*Brief*.
Reproduce every entry exactly as shown.

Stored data
* * * * * * *

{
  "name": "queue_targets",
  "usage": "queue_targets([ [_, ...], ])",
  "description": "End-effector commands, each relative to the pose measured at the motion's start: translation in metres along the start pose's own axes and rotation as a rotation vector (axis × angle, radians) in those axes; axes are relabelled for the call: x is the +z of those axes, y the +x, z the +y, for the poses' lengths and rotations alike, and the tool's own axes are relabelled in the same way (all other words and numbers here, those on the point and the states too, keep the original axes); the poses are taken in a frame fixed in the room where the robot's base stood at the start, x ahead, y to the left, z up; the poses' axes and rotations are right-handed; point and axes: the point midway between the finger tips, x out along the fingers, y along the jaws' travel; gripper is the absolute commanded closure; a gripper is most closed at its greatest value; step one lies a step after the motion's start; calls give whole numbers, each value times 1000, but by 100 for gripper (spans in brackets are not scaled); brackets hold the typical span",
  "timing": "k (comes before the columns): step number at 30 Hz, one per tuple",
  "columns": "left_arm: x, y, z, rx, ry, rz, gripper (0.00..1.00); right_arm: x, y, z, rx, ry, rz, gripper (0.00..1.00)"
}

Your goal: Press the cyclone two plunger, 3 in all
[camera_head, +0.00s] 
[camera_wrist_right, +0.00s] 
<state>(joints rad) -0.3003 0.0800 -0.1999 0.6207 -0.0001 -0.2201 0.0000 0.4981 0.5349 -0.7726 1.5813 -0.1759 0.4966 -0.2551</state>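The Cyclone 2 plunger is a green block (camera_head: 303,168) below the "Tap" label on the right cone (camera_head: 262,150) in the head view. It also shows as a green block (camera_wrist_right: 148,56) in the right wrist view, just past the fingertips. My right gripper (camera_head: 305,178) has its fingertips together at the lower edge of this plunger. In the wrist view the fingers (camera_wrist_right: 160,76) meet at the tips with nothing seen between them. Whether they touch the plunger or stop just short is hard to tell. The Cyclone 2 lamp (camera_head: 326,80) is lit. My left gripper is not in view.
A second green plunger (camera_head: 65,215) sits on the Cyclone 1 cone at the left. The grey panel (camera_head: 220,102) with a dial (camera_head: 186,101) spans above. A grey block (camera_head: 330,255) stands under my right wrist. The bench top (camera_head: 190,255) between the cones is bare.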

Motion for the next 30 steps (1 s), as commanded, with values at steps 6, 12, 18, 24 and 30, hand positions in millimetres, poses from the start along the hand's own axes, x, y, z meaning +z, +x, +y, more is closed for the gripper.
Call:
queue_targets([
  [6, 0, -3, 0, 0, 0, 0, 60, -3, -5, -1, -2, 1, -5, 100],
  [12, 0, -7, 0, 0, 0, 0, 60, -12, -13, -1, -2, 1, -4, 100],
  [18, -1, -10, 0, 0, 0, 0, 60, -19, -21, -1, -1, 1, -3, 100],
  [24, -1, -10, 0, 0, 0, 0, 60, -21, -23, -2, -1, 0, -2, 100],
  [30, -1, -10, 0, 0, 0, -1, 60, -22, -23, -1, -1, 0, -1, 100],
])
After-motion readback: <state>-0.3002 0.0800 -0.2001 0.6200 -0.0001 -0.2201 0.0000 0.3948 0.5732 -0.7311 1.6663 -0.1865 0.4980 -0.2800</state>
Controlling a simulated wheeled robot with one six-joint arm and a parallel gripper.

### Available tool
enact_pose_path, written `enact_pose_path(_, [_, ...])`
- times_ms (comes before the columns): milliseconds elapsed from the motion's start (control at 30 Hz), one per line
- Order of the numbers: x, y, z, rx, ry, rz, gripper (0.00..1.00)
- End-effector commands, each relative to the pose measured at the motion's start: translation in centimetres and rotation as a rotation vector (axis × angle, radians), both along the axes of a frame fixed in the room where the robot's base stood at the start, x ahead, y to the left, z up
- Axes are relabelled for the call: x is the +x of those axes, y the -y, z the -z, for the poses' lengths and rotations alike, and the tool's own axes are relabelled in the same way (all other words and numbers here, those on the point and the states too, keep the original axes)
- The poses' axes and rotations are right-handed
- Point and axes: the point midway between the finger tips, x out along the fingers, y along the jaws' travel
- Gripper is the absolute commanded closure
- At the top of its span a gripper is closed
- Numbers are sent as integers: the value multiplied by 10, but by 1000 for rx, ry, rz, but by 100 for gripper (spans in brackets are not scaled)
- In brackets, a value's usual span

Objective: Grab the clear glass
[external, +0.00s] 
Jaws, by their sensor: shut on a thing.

* * * * * * *

*Full solution*.
{
  "name": "queue_targets",
  "usage": "queue_targets([ [_, ...], ])",
  "description": "End-effector commands, each relative to the pose measured at the motion's start: translation in metres along the start pose's own axes and rotation as a rotation vector (axis × angle, radians) in those axes; axes are relabelled for the call: x is the +z of those axes, y the +x, z the +y, for the poses' lengths and rotations alike, and the tool's own axes are relabelled in the same way (all other words and numbers here, those on the point and the states too, keep the original axes); the poses are taken in a frame fixed in the room where the robot's base stood at the start, x ahead, y to the left, z up; the poses' axes and rotations are right-handed; point and axes: the point midway between the finger tips, x out along the fingers, y along the jaws' travel; gripper is the absolute commanded closure; a gripper is most closed at its greatest value; step one lies a step after the motion's start; calls give whole numbers, each value times 1000, but by 100 for gripper (spans in brackets are not scaled); brackets hold the typical span",
  "timing": "k (comes before the columns): step number at 30 Hz, one per tuple",
  "columns": "left_arm: x, y, z, rx, ry, rz, gripper (0.00..1.00); right_arm: x, y, z, rx, ry, rz, gripper (0.00..1.00)"
}

Your goal: Press the cyclone two plunger, 3 in all
[camera_head, +0.00s] 
[camera_wrist_right, +0.00s] 
<state>(joints rad) -0.3003 0.0800 -0.1999 0.6207 -0.0001 -0.2201 0.0000 0.4981 0.5349 -0.7726 1.5813 -0.1759 0.4966 -0.2551</state>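The Cyclone 2 plunger is a green block (camera_head: 303,168) below the "Tap" label on the right cone (camera_head: 262,150) in the head view. It also shows as a green block (camera_wrist_right: 148,56) in the right wrist view, just past the fingertips. My right gripper (camera_head: 305,178) has its fingertips together at the lower edge of this plunger. In the wrist view the fingers (camera_wrist_right: 160,76) meet at the tips with nothing seen between them. Whether they touch the plunger or stop just short is hard to tell. The Cyclone 2 lamp (camera_head: 326,80) is lit. My left gripper is not in view.
A second green plunger (camera_head: 65,215) sits on the Cyclone 1 cone at the left. The grey panel (camera_head: 220,102) with a dial (camera_head: 186,101) spans above. A grey block (camera_head: 330,255) stands under my right wrist. The bench top (camera_head: 190,255) between the cones is bare.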

Motion for the next 30 steps (1 s), as commanded, with values at steps 6, 12, 18, 24 and 30, hand positions in millimetres, poses from the start along the hand's own axes, x, y, z meaning +z, +x, +y, more is closed for the gripper.
Call:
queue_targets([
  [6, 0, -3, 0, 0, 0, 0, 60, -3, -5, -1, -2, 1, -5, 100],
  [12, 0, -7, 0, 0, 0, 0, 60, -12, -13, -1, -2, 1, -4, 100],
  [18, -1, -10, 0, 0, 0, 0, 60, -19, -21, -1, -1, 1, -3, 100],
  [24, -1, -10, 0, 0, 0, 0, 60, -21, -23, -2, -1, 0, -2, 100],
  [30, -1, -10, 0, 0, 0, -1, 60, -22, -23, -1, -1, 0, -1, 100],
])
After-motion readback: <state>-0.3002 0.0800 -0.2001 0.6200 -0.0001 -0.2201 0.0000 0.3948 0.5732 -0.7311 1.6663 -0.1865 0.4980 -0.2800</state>
Controlling a simulated wheeled robot with one six-joint arm and a parallel gripper.

### Available tool
enact_pose_path, written `enact_pose_path(_, [_, ...])`
- times_ms (comes before the columns): milliseconds elapsed from the motion's start (control at 30 Hz), one per line
- Order of the numbers: x, y, z, rx, ry, rz, gripper (0.00..1.00)
- End-effector commands, each relative to the pose measured at the motion's start: translation in centimetres and rotation as a rotation vector (axis × angle, radians), both along the axes of a frame fixed in the room where the robot's base stood at the start, x ahead, y to the left, z up
- Axes are relabelled for the call: x is the +x of those axes, y the -y, z the -z, for the poses' lengths and rotations alike, and the tool's own axes are relabelled in the same way (all other words and numbers here, those on the point and the states too, keep the original axes)
- The poses' axes and rotations are right-handed
- Point and axes: the point midway between the finger tips, x out along the fingers, y along the jaws' travel
- Gripper is the absolute commanded closure
- At the top of its span a gripper is closed
- Numbers are sent as integers: the value multiplied by 10, but by 1000 for rx, ry, rz, but by 100 for gripper (spans in brackets are not scaled)
- In brackets, a value's usual span

Objective: Grab the clear glass
[external, +0.00s] 
Jaws, by their sensor: shut on a thing.

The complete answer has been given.